There’s Moor to RS-See

The power of Othello and its enduring attraction to both dramatists and audiences has rested upon its dual strengths of an enduring relevance to current concerns surrounding race and any social exclusion arising thereof and its vivid depiction of the corrupting influence of jealousy upon the human psyche. I want to highlight a feature of this particular RSC production which only really struck me in hindsight: that is, the relative absence of race and cultural ‘otherness’ as forces shaping characters and events within the play. This is not to say that they are absent. Othello’s ‘otherness’ is neatly depicted in an epigraph showing first the European characters chanting a hymn, bearing ornate crosses as an ostentatious display of their Christianity and then being succeeded by Othello chanting a North African folk-tune to vaguely Arabic/Magrebien musical accompaniment, as he dances with Desdemona, finally offering her the infamous handkerchief. Yet it is primarily jealousy and the mendacity of Iago which seems to interest Director Kathryn Hunter and for the rest of the performance, references to Othello’s race are curiously muted (the “haply, for I am black” line, being almost mumbled by Patrice Naiambana).

Without this element, the play feels curiously bereft. One doesn’t sense any great pressure upon Othello, in the form of a desperate need to consolidate his honour and standing and,to conform to the alien norms of Venetian culture. In this isolated context, his growing paranoia and suspicion seem less tragic and more irrational.

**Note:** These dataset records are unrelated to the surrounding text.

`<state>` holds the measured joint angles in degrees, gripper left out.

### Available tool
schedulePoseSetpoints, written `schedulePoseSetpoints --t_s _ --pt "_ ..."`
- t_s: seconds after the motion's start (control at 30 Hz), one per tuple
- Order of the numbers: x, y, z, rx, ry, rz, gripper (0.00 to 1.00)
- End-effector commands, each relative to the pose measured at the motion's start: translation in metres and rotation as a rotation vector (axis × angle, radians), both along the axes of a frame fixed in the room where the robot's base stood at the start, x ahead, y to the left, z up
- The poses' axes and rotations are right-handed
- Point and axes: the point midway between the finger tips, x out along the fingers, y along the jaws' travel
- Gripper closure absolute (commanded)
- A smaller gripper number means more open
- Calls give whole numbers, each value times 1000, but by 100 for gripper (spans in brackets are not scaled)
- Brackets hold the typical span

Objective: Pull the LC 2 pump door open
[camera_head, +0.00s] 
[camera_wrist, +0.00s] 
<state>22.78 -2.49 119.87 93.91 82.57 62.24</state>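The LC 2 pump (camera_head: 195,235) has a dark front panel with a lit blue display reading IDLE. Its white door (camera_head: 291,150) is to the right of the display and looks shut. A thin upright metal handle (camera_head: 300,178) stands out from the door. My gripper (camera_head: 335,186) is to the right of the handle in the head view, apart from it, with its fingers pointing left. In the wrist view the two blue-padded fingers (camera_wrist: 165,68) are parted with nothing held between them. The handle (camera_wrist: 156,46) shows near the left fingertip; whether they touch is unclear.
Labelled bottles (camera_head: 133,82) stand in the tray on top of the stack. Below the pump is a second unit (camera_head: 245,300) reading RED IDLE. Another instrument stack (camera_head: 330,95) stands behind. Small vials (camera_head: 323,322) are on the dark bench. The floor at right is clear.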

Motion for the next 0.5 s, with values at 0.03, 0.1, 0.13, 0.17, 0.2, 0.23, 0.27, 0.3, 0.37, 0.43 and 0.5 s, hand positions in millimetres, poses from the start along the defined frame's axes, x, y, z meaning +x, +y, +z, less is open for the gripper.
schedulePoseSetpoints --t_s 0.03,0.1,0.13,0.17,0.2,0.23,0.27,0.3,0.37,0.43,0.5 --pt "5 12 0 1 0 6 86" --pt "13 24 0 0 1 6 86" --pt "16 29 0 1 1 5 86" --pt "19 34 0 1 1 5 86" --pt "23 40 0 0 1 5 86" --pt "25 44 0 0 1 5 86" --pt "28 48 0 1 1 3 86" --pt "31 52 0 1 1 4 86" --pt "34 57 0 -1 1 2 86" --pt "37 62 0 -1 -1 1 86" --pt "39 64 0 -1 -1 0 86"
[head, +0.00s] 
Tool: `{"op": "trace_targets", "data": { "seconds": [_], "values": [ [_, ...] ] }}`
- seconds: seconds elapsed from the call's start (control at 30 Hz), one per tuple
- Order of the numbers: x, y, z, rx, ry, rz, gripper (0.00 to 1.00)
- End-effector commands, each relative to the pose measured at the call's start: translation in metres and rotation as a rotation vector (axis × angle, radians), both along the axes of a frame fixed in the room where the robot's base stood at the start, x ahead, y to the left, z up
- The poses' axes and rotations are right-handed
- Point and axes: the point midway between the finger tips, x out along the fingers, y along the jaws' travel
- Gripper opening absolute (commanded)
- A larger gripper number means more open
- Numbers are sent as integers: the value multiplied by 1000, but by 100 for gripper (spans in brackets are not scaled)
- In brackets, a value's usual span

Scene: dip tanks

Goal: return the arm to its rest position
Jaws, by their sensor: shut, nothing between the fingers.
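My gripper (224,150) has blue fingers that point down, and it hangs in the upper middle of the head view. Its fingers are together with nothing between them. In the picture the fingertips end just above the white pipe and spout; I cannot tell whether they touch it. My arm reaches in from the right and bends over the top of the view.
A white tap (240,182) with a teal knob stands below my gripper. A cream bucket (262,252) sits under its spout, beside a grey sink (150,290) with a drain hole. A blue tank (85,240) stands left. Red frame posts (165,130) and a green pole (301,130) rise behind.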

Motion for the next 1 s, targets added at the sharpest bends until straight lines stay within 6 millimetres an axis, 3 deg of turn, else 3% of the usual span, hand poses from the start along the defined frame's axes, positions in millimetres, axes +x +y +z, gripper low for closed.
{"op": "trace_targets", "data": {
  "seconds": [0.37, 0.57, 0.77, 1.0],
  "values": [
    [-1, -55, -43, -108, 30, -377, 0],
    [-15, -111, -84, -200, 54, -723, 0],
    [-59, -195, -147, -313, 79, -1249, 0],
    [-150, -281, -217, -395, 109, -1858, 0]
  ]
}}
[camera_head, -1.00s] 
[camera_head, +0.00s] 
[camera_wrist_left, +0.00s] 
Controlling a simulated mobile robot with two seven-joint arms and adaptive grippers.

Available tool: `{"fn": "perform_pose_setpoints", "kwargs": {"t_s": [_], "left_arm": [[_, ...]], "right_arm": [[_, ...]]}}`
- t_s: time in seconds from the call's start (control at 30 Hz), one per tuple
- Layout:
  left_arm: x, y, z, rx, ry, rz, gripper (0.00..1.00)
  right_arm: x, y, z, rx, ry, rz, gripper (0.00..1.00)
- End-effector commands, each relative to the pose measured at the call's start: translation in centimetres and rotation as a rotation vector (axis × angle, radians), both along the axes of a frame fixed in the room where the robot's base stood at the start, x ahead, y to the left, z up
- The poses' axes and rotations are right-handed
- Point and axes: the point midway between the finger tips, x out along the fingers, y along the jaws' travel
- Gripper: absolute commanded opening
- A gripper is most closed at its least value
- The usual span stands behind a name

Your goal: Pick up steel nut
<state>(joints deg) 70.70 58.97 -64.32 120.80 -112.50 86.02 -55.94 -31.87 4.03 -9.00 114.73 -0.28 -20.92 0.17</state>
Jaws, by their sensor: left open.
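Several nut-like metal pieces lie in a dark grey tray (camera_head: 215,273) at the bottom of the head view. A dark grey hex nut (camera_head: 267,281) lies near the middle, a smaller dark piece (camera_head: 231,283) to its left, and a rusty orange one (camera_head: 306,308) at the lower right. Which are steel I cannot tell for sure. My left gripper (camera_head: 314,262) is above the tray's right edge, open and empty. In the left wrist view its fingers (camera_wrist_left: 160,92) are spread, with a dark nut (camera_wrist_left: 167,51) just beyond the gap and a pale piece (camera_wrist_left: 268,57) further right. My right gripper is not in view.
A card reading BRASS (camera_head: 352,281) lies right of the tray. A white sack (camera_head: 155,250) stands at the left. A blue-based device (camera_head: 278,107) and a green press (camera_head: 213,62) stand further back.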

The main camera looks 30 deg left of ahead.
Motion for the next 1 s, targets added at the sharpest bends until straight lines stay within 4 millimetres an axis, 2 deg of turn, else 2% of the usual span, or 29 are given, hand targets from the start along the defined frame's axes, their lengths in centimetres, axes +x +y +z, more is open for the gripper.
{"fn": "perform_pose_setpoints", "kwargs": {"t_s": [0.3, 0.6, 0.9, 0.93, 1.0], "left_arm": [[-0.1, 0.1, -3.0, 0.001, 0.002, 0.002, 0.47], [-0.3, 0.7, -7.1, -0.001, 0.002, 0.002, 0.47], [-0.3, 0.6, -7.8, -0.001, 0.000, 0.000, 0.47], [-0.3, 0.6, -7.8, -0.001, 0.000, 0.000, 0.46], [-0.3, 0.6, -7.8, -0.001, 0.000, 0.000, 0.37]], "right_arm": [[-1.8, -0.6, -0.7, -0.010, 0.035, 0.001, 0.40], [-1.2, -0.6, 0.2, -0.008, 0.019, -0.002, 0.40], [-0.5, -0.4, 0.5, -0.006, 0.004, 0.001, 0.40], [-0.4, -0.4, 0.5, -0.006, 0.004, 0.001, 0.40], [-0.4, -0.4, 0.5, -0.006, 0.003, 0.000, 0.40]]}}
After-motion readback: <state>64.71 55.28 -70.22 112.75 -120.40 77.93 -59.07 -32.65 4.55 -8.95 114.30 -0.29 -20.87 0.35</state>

He is stripped of any dignity that he might gain from his deception. His self-destructive spiral into murder and despair gains only a brutality which would have arguably dismayed Robeson in its dehumanising vigour. Naiambana’s physical presence and acting are exceptional, notably during his frenzied fit at the start of Act IV. Equally, his tenderness towards Desdemona, particularly in the way he lovingly stresses every syllable of her name, is another strong point. Yet when called upon to express anger or distress verbally, he is less sure, descending into overwrought readings which veer in tone between falsetto and bass, in a fashion that resembles a particularly broken-voiced adolescent. His grunts and wails of primitive emotional distress could have served as a moving expression of grief and rage which surpass words, but lose their potency through over-use. However, at key moments within the play, most prominently in his final speech (“I have done the state some service…”) he delivers his lines with a composure and power which leaves one regretting that he had not shown similar skill more consistently.

Even more problematic is Michael Gould’s portrayal of Iago. Conventionally, there are two extremes to be avoided in portraying this most inscrutable of Shakespeare’s antagonists. One is to depict him as a sort of boisterous pantomime villain, a figure of fun who treats his work as a form of colossal jape. The other is to turn him into a Machiavellian plotter who calculates and manipulates in a way that echoes Coleridge’s description of him as ‘motiveless malignity’. Gould’s portrayal avoids both extremes, but only by treating Iago as a sort of paranoiac neurotic. “I hate the Moor”, he screams, with uncontrolled violence, but in adopting a persona which frankly resembles Rodney from Only Fools and Horses, complete with wheeler-dealer sales-pitch and an oleaginous charm, he is deprived of any aura of menace. How does such a visibly nervous, paranoid, skittish individual exert such influence over the man who is nominally his master? It is a question that is never satisfactorily answered.

Praise is due to both Tamzin Griffin (Emilia) and Natalia Tena (Desdemona) who interpret their roles with naturalism and confidence which makes them uniquely convincing. The most obvious sign of this confidence lies in their reading of their lines: only they seem comfortable with the words they speak. Iago, Roderigo, Brabantio, Othello, etc. all speak far too quickly. Phrases are fired off like rounds from a Gatling Gun, stripping them of their resonance and lyric beauty. This would be a tragedy in just about any production of a Shakespearean work, but in ‘Othello’, it almost reaches the level of a crime. Shakespeare is a playwright whose turns of phrase must be savoured, whose words must be weighed and given their full exhibition. It is as much, in spite of what I said at the beginning of this review, the richness of his language which makes him our greatest ever writer (my opinion only, feel free to differ), as his penetrating and almost unsettling understanding of human psychology, of behaviour and idiosyncracy, of manipulating emotions and surprising us as we read or listen. In The Merchant of Venice, a play often reviled for its crude anti-Semitism, we nonetheless have one of the most powerful pleas for tolerance in English literature (“Hath not a Jew eyes…”, Act III, scene I). Such is the remarkable potency of the Bard’s work.

The RSC have not produced a monstrosity or a hopelessly wrong-headed production, but there is something lacking nonetheless. The heart of this play endures through the sheer intensity of its words, but the soul that great performances imbue it with is lacking and consequently, what we have may not be a ‘problem play’, but it is very much a ‘problem production’.